>> Start

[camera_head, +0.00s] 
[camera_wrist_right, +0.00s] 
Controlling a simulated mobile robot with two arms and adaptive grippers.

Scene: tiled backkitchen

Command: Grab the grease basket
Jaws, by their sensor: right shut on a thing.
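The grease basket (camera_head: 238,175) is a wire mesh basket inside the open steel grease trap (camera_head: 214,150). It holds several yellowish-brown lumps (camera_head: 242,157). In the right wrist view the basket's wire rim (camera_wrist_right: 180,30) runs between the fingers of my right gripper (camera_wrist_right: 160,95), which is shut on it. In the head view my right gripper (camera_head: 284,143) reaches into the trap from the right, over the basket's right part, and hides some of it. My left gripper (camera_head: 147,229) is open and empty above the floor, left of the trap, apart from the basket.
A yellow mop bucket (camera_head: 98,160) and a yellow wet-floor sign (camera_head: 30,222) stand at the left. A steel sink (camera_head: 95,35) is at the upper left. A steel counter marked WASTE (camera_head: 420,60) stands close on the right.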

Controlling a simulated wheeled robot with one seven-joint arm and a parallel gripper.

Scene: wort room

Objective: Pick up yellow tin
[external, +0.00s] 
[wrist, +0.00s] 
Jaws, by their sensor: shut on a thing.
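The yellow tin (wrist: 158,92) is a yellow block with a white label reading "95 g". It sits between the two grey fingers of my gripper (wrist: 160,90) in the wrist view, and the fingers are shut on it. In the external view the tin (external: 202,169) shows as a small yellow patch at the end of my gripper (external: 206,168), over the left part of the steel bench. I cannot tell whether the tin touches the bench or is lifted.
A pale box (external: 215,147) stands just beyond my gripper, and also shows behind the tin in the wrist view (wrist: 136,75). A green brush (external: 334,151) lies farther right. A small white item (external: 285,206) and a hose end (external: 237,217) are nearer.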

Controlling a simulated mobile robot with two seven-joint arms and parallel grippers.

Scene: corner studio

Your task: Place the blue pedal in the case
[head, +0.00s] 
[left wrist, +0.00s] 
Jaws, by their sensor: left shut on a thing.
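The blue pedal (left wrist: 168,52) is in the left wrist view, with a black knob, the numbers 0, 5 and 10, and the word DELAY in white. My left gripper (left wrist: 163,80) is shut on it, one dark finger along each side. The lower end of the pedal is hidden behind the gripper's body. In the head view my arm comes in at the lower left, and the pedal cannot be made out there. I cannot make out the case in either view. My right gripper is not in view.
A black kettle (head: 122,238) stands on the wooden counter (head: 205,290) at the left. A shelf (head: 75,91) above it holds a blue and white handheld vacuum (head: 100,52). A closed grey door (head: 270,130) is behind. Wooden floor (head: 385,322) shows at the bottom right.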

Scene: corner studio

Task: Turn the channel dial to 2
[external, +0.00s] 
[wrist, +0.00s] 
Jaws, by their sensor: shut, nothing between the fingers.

>> End

(Exercise description) Show the lines where the word "arms" appears in the entries.

(Solution to this task)
Controlling a simulated mobile robot with two arms and adaptive grippers.
Controlling a simulated mobile robot with two seven-joint arms and parallel grippers.

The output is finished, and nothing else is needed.